A three-judge panel of the 9th U.S. Circuit Court of Appeals said a lower court needs to consider whether Clabourne can claim he was poorly represented because his attorney failed to  object to the confession.

Clabourne and two other men were convicted in the 1980 murder of a Laura Webster, a 22-year-old student they met at the Green Dolphin bar in Tucson.

Webster was last seen leaving the bar with the three men, who said they were going to a party, according to court documents. Instead, she was taken to a house where she was beaten and raped for “approximately six hours.”

Eventually, Clabourne strangled Webster with a bandana and stabbed her twice with a knife. The men wrapped her naked body in a sheet and threw it from a bridge into the dry bed of the Santa Cruz River, where it was found the next day.

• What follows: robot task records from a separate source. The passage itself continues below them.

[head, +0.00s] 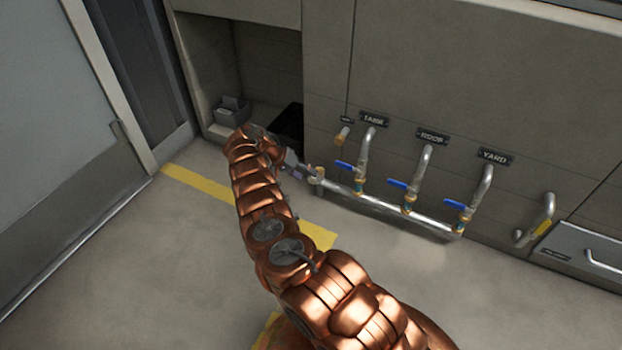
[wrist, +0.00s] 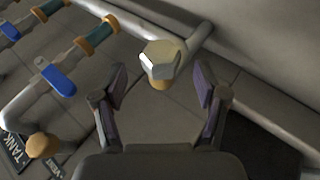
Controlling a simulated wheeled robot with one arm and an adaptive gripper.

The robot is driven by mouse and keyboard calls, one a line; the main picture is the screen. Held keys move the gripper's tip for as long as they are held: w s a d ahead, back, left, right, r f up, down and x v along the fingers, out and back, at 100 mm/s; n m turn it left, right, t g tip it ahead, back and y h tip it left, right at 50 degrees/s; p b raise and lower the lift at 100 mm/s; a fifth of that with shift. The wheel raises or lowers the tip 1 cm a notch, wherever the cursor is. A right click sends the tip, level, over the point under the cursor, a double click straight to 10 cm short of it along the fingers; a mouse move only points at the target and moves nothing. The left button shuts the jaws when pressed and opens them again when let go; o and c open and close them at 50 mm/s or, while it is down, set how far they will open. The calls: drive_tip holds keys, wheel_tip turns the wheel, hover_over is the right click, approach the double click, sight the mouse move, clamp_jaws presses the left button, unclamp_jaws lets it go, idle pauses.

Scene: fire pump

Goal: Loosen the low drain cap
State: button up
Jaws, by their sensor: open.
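The low drain cap (wrist: 162,60) is a pale, faceted cap with a brass-coloured part below it, at the left end of the low pipe. In the head view the cap (head: 318,174) shows just right of my gripper's tip. My gripper (wrist: 160,88) is open, its two dark pads apart. In the wrist view the cap lies just beyond the fingertips, roughly centred between them, with nothing between the pads. In the head view my gripper (head: 303,172) points right toward the cap, its fingers partly hard to make out.
The low silver pipe (head: 390,212) runs along the wall. Several upright pipes join it, with blue valve handles (head: 398,184) and labels TANK, ROOF and YARD. A brass stub (head: 342,136) sticks out above. An open recess (head: 268,60) lies left. The floor in front is clear.

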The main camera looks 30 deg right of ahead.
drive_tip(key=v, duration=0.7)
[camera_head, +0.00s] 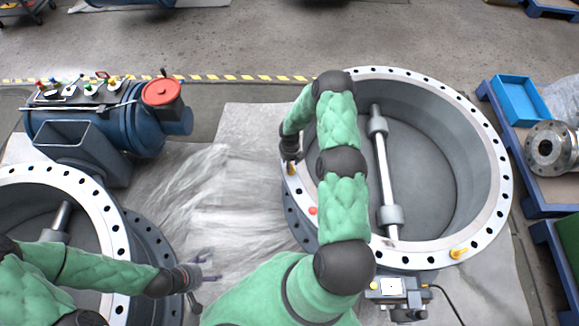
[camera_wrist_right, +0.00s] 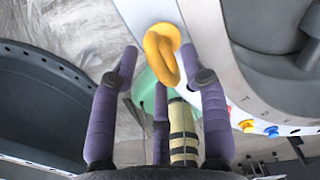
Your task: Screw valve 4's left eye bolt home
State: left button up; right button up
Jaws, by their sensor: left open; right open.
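The large valve (camera_head: 503,190) at the right has a white drilled flange. A yellow eye bolt (camera_head: 292,168) stands on the left side of its rim; I see no number naming the valve. My right gripper (camera_head: 291,152) is above this bolt, partly hidden by its own arm. In the right wrist view the eye bolt (camera_wrist_right: 163,50) lies between the open fingertips (camera_wrist_right: 158,58), with no clear grip on it. How far its thread is in cannot be seen. My left gripper (camera_head: 207,268) is open and empty above the sheeting, beside the lower-left valve.
Another yellow eye bolt (camera_head: 458,252) is on the valve's front right rim, and a red plug (camera_head: 312,211) is on its left rim. A second valve (camera_head: 95,200) stands lower left. A blue machine (camera_head: 125,118) stands behind it. Grey sheeting (camera_head: 235,190) lies clear between.

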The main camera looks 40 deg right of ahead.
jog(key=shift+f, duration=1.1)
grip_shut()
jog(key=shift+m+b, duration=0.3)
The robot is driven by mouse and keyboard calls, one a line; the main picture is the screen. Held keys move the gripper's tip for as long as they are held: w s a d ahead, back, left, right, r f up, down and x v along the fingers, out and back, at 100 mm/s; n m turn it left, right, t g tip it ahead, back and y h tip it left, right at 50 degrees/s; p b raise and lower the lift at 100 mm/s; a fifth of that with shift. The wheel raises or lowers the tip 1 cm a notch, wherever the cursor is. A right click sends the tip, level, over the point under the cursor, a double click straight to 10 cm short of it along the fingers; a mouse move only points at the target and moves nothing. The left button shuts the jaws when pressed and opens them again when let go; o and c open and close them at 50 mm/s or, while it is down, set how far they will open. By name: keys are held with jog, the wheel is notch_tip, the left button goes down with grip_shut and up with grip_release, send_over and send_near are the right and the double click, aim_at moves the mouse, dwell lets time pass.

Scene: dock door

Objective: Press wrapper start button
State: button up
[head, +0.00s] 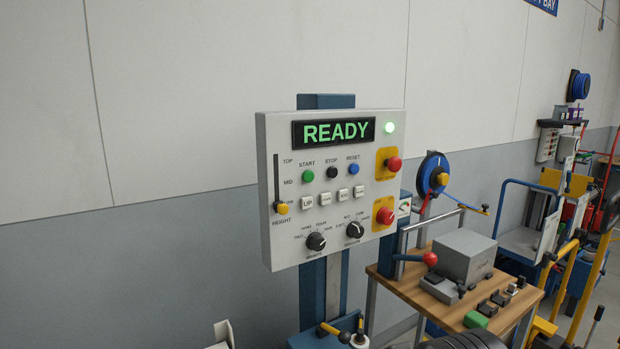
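The wrapper control panel (270,150) is a light grey box on a blue post, in the middle of the head view. Its display (333,133) reads READY in green, and a lamp beside it glows green. The green start button (308,176) sits under the label START on the upper left of the panel, with nothing in front of it. To its right are the black stop button (331,172) and the blue reset button (353,169). My gripper is not seen in this view.
A wooden bench (385,283) with a grey machine (464,256) stands to the right.

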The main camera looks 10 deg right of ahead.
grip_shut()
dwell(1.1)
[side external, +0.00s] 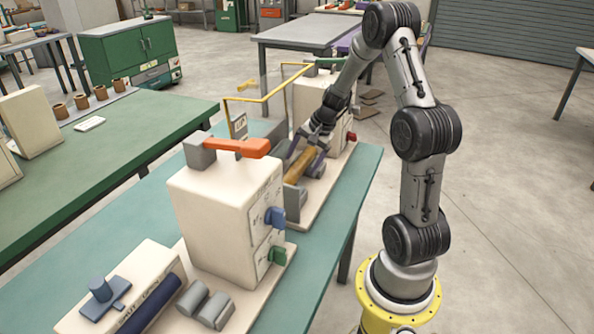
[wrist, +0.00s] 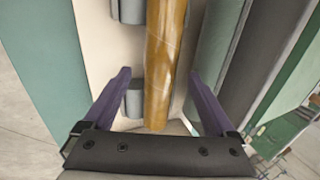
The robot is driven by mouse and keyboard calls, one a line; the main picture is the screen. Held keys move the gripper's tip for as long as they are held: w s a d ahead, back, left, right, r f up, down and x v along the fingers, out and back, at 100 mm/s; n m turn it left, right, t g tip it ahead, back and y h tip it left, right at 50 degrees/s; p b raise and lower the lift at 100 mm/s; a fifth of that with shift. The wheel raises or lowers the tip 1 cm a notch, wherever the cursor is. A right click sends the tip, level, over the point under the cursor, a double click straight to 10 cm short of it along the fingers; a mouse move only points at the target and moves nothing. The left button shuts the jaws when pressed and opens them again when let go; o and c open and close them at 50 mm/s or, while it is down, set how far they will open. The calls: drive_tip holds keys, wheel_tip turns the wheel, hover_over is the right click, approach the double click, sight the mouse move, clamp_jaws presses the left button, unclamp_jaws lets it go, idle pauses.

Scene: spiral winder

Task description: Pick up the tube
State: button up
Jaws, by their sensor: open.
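The tube (wrist: 164,68) is a long amber-brown cylinder. In the wrist view it runs from the top edge down to between my fingers. In the side view the tube (side external: 299,165) lies in the winder between its two cream housings, partly hidden behind the near one. My gripper (wrist: 160,95) is open, with one purple finger on each side of the tube and a visible gap on both sides. In the side view my gripper (side external: 310,150) is over the tube's far part. I cannot tell how far the fingertips are above the base.
The near cream housing (side external: 222,215) carries an orange lever (side external: 237,147) on top. A yellow bent frame (side external: 268,98) rises beside the tube. Grey rollers (wrist: 132,97) sit left of the tube in the wrist view. A control box (side external: 118,300) stands at the front.

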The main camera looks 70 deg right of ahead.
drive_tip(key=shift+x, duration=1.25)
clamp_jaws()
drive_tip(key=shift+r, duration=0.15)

The crime went unsolved for about a year until Clabourne’s then-girlfriend, Shirley Martin, told police he had admitted to being involved in a murder.

Clabourne, who was being held in the Pima County Jail at the time on an unrelated burglary charge, had filed a statement invoking his right to remain silent in that case, according to court documents. But detectives interviewed him anyway about the murder, without his attorney present, and Clabourne gave a detailed confession.

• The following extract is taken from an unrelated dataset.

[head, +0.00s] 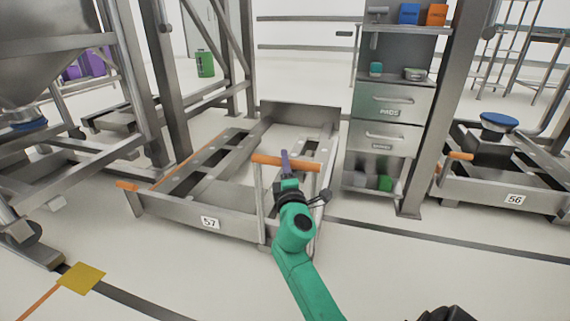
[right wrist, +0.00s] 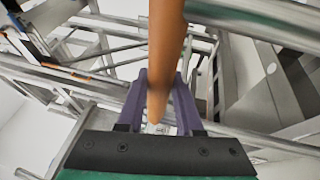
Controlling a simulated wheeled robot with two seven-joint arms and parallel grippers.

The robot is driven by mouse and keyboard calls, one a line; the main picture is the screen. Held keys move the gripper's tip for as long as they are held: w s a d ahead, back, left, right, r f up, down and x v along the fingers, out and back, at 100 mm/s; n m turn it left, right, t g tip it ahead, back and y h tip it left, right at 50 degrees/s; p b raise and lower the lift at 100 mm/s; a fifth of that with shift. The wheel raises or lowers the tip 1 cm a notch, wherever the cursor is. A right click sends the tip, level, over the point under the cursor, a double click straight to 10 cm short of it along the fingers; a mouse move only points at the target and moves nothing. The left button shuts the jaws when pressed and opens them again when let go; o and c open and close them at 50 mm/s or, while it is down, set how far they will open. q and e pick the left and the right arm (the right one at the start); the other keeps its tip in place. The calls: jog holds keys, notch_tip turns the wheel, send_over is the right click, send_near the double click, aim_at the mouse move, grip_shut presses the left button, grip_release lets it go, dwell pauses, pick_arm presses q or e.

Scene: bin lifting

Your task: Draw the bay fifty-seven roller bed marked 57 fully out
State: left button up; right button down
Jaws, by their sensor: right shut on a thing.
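The roller bed marked 57 (head: 180,207) is a low grey metal frame on the floor in the middle of the head view. Its white number plate (head: 210,223) is on the front face. An upright bracket at its front right carries an orange handle bar (head: 265,159). My right gripper (head: 286,160) has its purple fingers shut around this bar. In the right wrist view the orange bar (right wrist: 166,45) passes between the purple fingers (right wrist: 160,95). My green right forearm hides part of the bed's front right corner. My left gripper is not in view.
A grey drawer cabinet (head: 388,103) and an upright post (head: 430,120) stand right of the bed. Roller bed 56 (head: 480,185) is at the far right. A steel hopper (head: 45,50) is at upper left. A yellow floor patch (head: 82,278) lies front left. Floor before bed 57 looks clear.

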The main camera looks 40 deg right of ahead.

Clabourne was charged with first-degree murder, sexual assault and kidnapping. The court found him competent to stand trial, and he was convicted in 1982 on all counts. He was later sentenced to death for the murder, as well as four concurrent terms of 14 years for the kidnapping and sexual assault.

Co-defendant Larry Langston pleaded guilty to first-degree murder and was sentenced to life in prison while the third suspect, Edward Carrico, was sentenced to three years of probation after cooperating with prosecutors.

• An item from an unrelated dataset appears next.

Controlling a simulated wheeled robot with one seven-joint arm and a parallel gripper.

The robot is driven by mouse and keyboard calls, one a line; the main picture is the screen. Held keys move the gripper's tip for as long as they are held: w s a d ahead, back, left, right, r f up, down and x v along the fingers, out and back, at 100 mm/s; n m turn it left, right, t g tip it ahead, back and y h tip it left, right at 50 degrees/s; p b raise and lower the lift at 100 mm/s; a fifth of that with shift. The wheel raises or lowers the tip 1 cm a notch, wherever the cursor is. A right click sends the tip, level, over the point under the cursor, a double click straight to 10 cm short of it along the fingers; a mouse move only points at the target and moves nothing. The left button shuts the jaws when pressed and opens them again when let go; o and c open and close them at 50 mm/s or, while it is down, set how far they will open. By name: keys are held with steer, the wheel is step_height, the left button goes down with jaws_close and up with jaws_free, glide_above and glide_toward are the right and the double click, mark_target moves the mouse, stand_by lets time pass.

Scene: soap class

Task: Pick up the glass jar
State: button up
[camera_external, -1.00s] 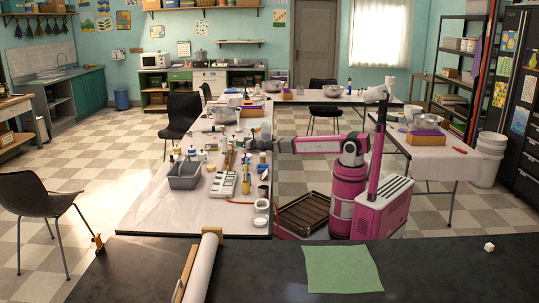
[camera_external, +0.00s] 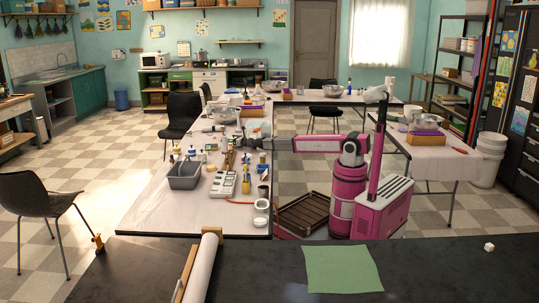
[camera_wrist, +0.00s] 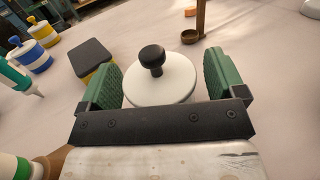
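In the wrist view, a round white lid (camera_wrist: 160,84) with a black knob sits between the fingers of my gripper (camera_wrist: 162,80). The body below the lid is hidden, so I cannot tell if it is the glass jar. My gripper has green pads and is open, with one finger on each side of the lid. A narrow gap shows beside the lid; I cannot tell whether either pad touches. In the external view, my arm reaches left over the long table, and the gripper and jar are too small to make out.
A black-topped yellow container (camera_wrist: 92,58) stands close to the left finger. Yellow-striped (camera_wrist: 42,33) and blue-striped (camera_wrist: 31,58) jars stand farther left. A brown post with a small dish (camera_wrist: 190,37) is behind the lid. A grey bin (camera_external: 184,174) stands on the table (camera_external: 165,211).

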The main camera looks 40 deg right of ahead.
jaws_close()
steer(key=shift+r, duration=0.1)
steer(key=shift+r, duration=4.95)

The case has gone through decades of appeals, including the latest appeal to the circuit court in which Clabourne raised a number of challenges. The appellate court upheld most of the case against Clabourne, but sent it back to U.S. District Court to consider the question of his confession.

The appeals court pointed to a 1988 ruling that extended a suspect’s invocation of his Miranda rights to all questioning, not just the case for which he invoked the rights. While that was not the law when Clabourne was tried, the court said, it should have been applied when his case was reopened and he was resentenced in 1997.

“By 1997, it was established that the admission of Clabourne’s statement violated his rights under the Fifth Amendment,” said the opinion by Circuit Judge Richard R. Clifton.

Attorneys for Clabourne and for the Arizona attorney general’s office did not respond to requests for comment Wednesday on the latest ruling.